Saturday, December 28, 2019
Origin of the Roman Satire Genre
Roman literature began as an imitation of the Greek literary forms, from the epic stories of Greek heroes and tragedy to the poem known as an epigram. It was only in a satire that the Romans could claim originality since the Greeks never split satire off into its own genre. Satire, as invented by the Romans, had a tendency from the beginning towards social criticism which we still associate with satire. But the defining characteristic of Roman satire was that it was a medley, as a modern revue. Menippean Satire The Romans produced two types of satire. Menippean satire was frequently a parody, blending prose and verse. The first use of this was the Syrian Cynic philosopher Menippus of Gadara (fl. 290 B.C.). Varro (116-27 B.C.) brought it into Latin. The Apocolocyntosis (Pumpkinification of Claudius), attributed to Seneca, a parody of the deification of the drooling emperor, is the only extant Menippean satire. We also have large segments of the Epicurean satire/novel, Satyricon, by Petronius. Verse Satire The other and more important type of satire was the verse satire. Satire unqualified by Menippean usually refers to the verse satire. It was written in dactylic hexameter meter, like epics. Its stately meter partly accounts for its relatively high place in the hierarchy of poetry quoted at the beginning.
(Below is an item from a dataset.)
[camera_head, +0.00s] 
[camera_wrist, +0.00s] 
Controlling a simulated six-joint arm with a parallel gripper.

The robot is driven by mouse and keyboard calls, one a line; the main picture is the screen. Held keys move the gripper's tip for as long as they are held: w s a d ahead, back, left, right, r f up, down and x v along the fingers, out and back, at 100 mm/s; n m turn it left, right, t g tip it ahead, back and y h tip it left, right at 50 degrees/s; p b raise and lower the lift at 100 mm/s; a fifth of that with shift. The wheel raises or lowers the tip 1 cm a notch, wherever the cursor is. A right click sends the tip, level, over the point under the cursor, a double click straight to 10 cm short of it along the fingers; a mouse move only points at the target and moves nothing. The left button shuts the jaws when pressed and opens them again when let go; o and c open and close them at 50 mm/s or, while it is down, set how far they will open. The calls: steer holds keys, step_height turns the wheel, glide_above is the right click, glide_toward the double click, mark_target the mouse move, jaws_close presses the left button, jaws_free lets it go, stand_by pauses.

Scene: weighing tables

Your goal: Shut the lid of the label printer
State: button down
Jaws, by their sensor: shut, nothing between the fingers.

Founder of the Genre of Satire Although there were earlier Latin writers instrumental in developing the genre of satire, the official founder of this Roman genre is Lucilius, of whom we have only fragments. Horace, Persius, and Juvenal followed, leaving us many complete satires about the life, vice, and moral decay they saw around them. Antecedents of Satire Attacking the foolish, a component of ancient or modern satire, is found in Athenian Old Comedy whose sole extant representative is Aristophanes. The Romans borrowed from him and other than extant Greek writers of comedy, Cratinus, and Eupolus, according to Horace. The Latin satirists also borrowed attention-grabbing techniques from Cynic and Skeptic preachers whose extemporaneous sermons, called diatribes, could be embellished with anecdotes, character sketches, fables, obscene jokes, parodies of serious poetry, and other elements also found in Roman satire.